§ Data:
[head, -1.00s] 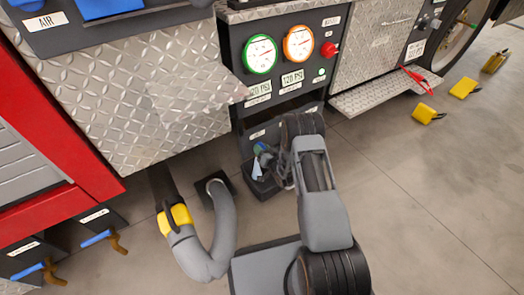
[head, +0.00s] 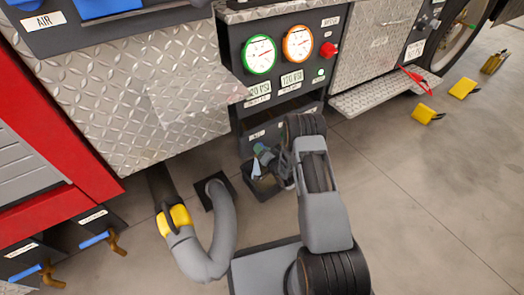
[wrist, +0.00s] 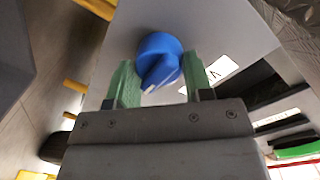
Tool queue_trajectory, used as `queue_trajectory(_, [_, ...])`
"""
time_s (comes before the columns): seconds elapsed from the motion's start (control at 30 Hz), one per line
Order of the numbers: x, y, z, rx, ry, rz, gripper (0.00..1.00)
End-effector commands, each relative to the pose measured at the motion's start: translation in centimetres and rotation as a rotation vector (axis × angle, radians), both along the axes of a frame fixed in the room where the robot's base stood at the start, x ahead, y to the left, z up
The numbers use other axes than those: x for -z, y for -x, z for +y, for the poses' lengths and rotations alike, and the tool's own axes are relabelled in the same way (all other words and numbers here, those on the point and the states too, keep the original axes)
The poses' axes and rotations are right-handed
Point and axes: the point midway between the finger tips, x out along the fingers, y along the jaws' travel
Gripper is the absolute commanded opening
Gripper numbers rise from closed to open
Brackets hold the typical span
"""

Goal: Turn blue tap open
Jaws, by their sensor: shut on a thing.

§ Problem statement: Using the material above, copy every line in which the string "axes" occurs.

§ Output:
End-effector commands, each relative to the pose measured at the motion's start: translation in centimetres and rotation as a rotation vector (axis × angle, radians), both along the axes of a frame fixed in the room where the robot's base stood at the start, x ahead, y to the left, z up
The numbers use other axes than those: x for -z, y for -x, z for +y, for the poses' lengths and rotations alike, and the tool's own axes are relabelled in the same way (all other words and numbers here, those on the point and the states too, keep the original axes)
The poses' axes and rotations are right-handed
Point and axes: the point midway between the finger tips, x out along the fingers, y along the jaws' travel

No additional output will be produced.